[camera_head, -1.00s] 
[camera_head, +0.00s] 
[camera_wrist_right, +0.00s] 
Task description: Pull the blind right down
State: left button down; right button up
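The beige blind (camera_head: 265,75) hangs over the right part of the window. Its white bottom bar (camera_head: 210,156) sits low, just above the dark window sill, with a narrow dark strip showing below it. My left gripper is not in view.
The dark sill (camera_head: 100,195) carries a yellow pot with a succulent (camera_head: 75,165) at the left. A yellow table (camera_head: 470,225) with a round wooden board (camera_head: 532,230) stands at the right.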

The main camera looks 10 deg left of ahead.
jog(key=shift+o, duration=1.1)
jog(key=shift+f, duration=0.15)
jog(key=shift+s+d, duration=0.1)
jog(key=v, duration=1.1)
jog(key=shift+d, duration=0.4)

========================================

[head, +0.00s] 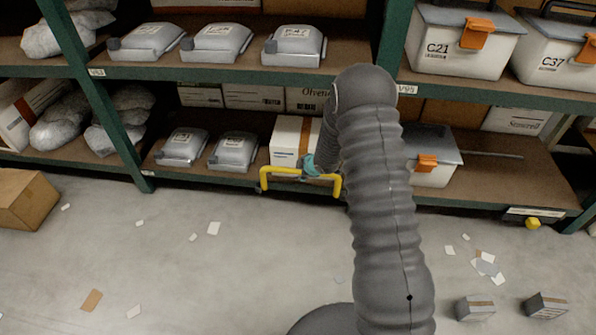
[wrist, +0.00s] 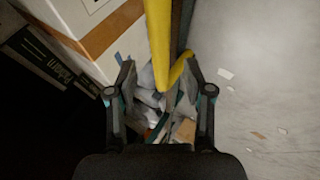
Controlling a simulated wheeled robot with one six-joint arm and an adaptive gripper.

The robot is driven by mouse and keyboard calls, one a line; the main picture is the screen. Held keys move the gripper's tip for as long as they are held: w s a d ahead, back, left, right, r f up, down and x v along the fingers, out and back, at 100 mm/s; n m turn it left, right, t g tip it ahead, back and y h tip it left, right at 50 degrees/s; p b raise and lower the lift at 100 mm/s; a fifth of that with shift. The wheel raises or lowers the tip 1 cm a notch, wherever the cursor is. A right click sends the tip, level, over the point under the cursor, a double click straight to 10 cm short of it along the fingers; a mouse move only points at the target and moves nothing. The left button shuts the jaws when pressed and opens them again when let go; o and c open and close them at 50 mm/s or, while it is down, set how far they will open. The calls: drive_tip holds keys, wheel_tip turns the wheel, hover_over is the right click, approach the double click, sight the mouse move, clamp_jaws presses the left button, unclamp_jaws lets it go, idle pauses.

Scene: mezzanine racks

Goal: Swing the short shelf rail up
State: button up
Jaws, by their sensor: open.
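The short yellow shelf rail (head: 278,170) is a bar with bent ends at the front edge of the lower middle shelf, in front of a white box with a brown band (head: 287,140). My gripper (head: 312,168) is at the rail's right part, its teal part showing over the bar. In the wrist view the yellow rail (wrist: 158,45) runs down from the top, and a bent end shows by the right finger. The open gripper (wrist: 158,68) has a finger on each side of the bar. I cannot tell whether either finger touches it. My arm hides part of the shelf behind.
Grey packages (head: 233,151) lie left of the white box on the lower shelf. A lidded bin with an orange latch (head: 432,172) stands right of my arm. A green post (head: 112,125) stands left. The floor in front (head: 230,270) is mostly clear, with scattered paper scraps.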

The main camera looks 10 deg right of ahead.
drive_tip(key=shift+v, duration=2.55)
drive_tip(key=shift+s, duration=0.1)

========================================

Only the stretch from the line with "[wrist, +0.00s]" through the line with "Controlling a simulated" should be copied, exactly and with both ends. Drop the pictures.

[wrist, +0.00s] 
Controlling a simulated wheeled robot with one six-joint arm and an adaptive gripper.

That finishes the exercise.